**Data shown:**
*-*-*

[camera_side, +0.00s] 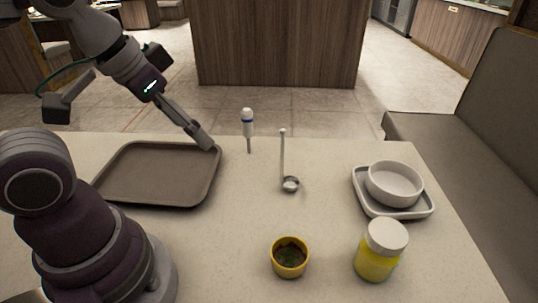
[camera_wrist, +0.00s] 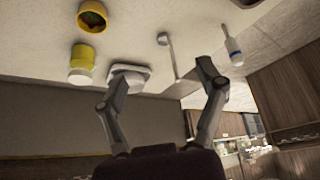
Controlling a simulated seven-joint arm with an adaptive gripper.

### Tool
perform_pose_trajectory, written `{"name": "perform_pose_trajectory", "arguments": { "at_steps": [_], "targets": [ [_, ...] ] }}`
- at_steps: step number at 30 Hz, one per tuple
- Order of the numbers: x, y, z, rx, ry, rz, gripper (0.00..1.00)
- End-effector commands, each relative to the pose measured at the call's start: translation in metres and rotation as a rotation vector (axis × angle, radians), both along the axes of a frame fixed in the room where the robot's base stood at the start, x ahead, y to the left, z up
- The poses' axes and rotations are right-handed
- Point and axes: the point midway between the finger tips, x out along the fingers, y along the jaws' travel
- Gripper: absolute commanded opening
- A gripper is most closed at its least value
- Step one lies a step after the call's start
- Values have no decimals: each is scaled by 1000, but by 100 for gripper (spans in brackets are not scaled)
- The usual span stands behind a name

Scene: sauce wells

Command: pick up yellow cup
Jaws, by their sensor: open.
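The yellow cup (camera_side: 290,270) stands upright on the table near the front middle, with dark, mixed contents inside. It also shows at the top left of the wrist view (camera_wrist: 92,20). My gripper (camera_side: 203,141) is at the far right corner of the grey tray, up and left of the cup and well apart from it. In the wrist view my gripper's two fingers (camera_wrist: 163,72) are spread wide with nothing held between them.
A jar (camera_side: 376,262) with yellow contents and a white lid stands right of the cup. A white bowl (camera_side: 394,184) sits on a small dish (camera_side: 404,212). The tray (camera_side: 160,188) is empty.

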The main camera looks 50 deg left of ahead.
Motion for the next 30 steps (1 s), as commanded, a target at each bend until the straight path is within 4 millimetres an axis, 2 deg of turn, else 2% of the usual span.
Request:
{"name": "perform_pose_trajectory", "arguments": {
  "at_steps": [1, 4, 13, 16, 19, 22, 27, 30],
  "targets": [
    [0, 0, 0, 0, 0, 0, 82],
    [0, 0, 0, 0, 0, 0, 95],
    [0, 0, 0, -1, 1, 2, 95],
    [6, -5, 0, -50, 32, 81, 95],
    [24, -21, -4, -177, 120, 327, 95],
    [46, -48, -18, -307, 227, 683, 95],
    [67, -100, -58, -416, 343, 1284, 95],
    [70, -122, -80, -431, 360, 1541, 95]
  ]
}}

*-*-*

**Set exercise:** Make an exact copy of the whole listing, but don't bring over any pictures.

**Written answer:**
[camera_side, +0.00s] 
[camera_wrist, +0.00s] 
Controlling a simulated seven-joint arm with an adaptive gripper.

### Tool
perform_pose_trajectory, written `{"name": "perform_pose_trajectory", "arguments": { "at_steps": [_], "targets": [ [_, ...] ] }}`
- at_steps: step number at 30 Hz, one per tuple
- Order of the numbers: x, y, z, rx, ry, rz, gripper (0.00..1.00)
- End-effector commands, each relative to the pose measured at the call's start: translation in metres and rotation as a rotation vector (axis × angle, radians), both along the axes of a frame fixed in the room where the robot's base stood at the start, x ahead, y to the left, z up
- The poses' axes and rotations are right-handed
- Point and axes: the point midway between the finger tips, x out along the fingers, y along the jaws' travel
- Gripper: absolute commanded opening
- A gripper is most closed at its least value
- Step one lies a step after the call's start
- Values have no decimals: each is scaled by 1000, but by 100 for gripper (spans in brackets are not scaled)
- The usual span stands behind a name

Scene: sauce wells

Command: pick up yellow cup
Jaws, by their sensor: open.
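The yellow cup (camera_side: 290,270) stands upright on the table near the front middle, with dark, mixed contents inside. It also shows at the top left of the wrist view (camera_wrist: 92,20). My gripper (camera_side: 203,141) is at the far right corner of the grey tray, up and left of the cup and well apart from it. In the wrist view my gripper's two fingers (camera_wrist: 163,72) are spread wide with nothing held between them.
A jar (camera_side: 376,262) with yellow contents and a white lid stands right of the cup. A white bowl (camera_side: 394,184) sits on a small dish (camera_side: 404,212). The tray (camera_side: 160,188) is empty.

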The main camera looks 50 deg left of ahead.
Motion for the next 30 steps (1 s), as commanded, a target at each bend until the straight path is within 4 millimetres an axis, 2 deg of turn, else 2% of the usual span.
Request:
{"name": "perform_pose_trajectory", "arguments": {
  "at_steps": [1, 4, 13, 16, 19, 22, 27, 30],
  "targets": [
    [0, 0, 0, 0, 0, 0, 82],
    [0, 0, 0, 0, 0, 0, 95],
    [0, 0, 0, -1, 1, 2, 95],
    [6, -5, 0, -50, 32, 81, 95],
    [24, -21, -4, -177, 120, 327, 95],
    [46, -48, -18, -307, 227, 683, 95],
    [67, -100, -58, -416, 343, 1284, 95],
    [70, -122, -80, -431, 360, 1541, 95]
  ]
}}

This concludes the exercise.